El Norte
If you thought Illegal immigration is a new
thing, then you are mistaken. “El Norte” tells us this issue was pretty much
the same 41 years ago as it is today. Only the magnitude can be discussed.
Rosa (Zaide Silvia Gutiérrez) and Enrique (David
Villalpando) are siblings in Guatemala. Because their father is trying to set
up some sort of protest against abuse from, presumably, the landowners, he is
shot and their mother is taken away, presumably killed. The siblings only survive
by hiding. Seeing they cannot stay they decide to go to “El Norte”, to the
promised land in the North where everybody have flush toilets and a car.
They manage to get through Mexico easily
enough, but in Tijuana on the US border they run into trouble. The first agent
they find to help them across the border tries to mug them and then they are
picked up by immigration and sent back. The second attempt fares better but
costs them their only valuables and involves a long crawl through a rat
infested sewer. Something that eventually proves fatal.
In the US things are not as great as they
could have hoped. There are people who are willing to hire illegal migrants,
but the pay is very low and the risks are high. There is the constant threat from
the “Migra” (Migration authorities) and without papers there is no health or
any other official protection. All of which are issues Rosa and Enrique run
into and which lead to a downbeat conclusion.
The striking thing about this movie is, as
mentioned above, how timeless this story is. Change the cars and haircuts and
this movie could have been made today. In this movie the migrants are fleeing
Guatemala, but it could be from anywhere in the Global South. There is a strong
motivator to move in the physical prosecution Rosa and Enrique are subjected
to, but there is also an obvious economic lure, which plays a large part in the
movie. The US is the place these people dream of whenever things are hard. This
story could also just as well have played out in Europe. Then the crawl through
the sewer would have been replaced by a dinghy across the Mediterranean.
The political point the movie is trying to
make is to see illegal migration from the point of the migrant and present the
risks, indignities and desperate hopes of these. What of course is not covered
here is the other side of the coin, why this kind of immigration is illegal. I
think there are some pretty good arguments why governments want to control
immigration, but from the point of view of the migrant, all those points are
completely irrelevant. The consequence is that they end up in a lawless limbo.
From a production value point of view, I
had some misgivings going in as this promised to be a second-rate production,
but that is not the case at all. Production value is pretty high and the
acting, especially from Gutierrez and Villalpando, is convincing. They strike
the right level of naive determination, and we instantly sympathize with them.
Both went on to have long careers in movies and TV.
There is a level of melodrama here, it
cannot be otherwise or there would be nothing to drive the movie forward, but what
stroke me most watching it, was the looming threat of disaster just over the
horizon.
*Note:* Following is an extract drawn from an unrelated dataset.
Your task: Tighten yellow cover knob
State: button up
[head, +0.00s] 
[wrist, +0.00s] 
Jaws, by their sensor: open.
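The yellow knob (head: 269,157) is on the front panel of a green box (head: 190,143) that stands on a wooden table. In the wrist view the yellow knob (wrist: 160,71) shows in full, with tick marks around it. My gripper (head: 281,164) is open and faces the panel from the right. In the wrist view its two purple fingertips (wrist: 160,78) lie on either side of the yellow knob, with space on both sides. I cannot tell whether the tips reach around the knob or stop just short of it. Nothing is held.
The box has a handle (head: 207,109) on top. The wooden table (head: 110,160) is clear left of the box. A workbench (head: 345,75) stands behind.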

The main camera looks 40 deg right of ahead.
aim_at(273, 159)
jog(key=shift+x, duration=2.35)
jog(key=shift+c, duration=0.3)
Every step of the way, from Guatemala and to the end in Los Angeles I
get the sense that Rosa and Enrique are walking on a precipice and often they
are not even aware of the danger they are facing, blinded as they are of their
hopes and needs. It actually made it difficult for me to watch as I constantly counted
all the may ways this could end badly and, in a sense, I was not disappointed.
I am not certain I would want to watch “El
Norte” again, this is not a feel-good movie, but I guess it classifies as an
important movie that tells a story people need to hear.